Exercise instructions:
Check each line of the records below and collect those holding "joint".

━━━━━━━━━━━━━━━━━━━━━━━━━━━━━━

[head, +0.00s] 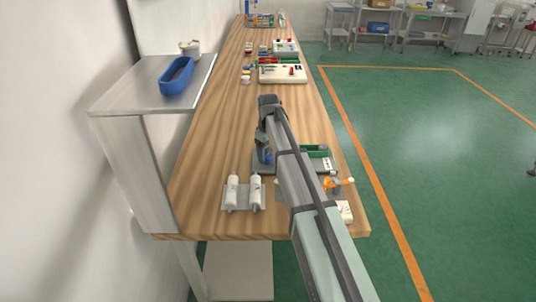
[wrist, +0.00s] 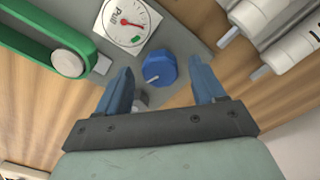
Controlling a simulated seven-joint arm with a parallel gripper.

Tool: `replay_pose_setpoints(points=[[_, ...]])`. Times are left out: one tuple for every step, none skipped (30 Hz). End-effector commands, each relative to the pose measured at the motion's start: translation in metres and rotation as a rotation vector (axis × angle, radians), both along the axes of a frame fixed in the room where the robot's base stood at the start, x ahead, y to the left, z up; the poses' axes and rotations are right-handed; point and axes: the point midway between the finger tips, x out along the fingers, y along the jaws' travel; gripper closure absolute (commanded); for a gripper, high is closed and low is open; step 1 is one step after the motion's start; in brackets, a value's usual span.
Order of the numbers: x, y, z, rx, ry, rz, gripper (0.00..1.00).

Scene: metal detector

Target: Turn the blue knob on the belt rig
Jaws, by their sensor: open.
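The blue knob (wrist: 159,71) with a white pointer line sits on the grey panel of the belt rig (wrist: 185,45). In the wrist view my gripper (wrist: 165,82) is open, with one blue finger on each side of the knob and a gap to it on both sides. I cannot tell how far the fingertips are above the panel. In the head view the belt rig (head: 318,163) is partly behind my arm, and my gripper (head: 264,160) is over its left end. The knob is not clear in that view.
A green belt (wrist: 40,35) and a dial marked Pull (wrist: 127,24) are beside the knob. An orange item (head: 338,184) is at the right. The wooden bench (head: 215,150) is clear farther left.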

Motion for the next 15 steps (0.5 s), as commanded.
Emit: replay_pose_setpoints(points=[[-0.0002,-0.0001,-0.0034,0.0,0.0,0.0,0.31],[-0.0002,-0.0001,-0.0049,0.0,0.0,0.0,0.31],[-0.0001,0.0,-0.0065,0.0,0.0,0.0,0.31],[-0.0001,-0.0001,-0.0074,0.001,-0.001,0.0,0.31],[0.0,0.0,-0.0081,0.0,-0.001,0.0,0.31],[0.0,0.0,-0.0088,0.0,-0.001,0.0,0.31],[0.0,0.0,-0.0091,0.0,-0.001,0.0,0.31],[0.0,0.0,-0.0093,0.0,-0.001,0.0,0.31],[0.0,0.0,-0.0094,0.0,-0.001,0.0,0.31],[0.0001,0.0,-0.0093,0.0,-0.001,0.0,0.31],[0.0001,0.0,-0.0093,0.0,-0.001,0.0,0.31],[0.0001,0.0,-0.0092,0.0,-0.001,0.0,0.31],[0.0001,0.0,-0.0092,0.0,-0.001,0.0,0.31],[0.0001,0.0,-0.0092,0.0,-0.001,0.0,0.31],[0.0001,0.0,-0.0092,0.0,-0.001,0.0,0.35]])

━━━━━━━━━━━━━━━━━━━━━━━━━━━━━━

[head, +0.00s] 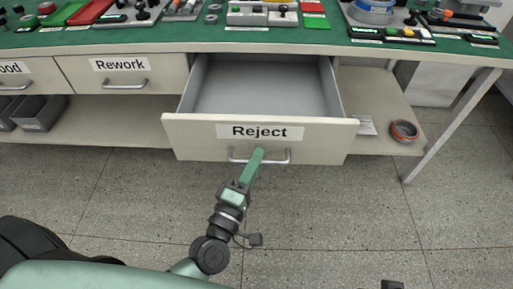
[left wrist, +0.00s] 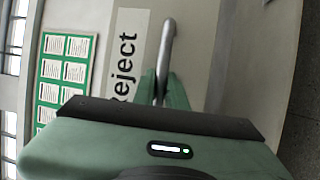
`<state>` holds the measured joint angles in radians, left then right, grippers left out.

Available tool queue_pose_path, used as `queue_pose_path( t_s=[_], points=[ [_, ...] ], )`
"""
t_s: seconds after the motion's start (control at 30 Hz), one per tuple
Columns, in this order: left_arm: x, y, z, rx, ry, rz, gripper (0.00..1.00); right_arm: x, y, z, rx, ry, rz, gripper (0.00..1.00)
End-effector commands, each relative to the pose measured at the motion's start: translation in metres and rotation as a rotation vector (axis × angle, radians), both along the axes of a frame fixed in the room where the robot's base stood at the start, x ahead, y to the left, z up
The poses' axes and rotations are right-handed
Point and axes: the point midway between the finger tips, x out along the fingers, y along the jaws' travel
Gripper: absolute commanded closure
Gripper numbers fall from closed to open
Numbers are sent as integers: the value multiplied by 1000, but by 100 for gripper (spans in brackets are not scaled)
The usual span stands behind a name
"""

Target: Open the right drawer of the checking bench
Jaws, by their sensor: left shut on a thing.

━━━━━━━━━━━━━━━━━━━━━━━━━━━━━━

Finished exercise:
Controlling a simulated seven-joint arm with a parallel gripper.
`<state>` holds the measured joint angles in radians, left then right, grippers left out.

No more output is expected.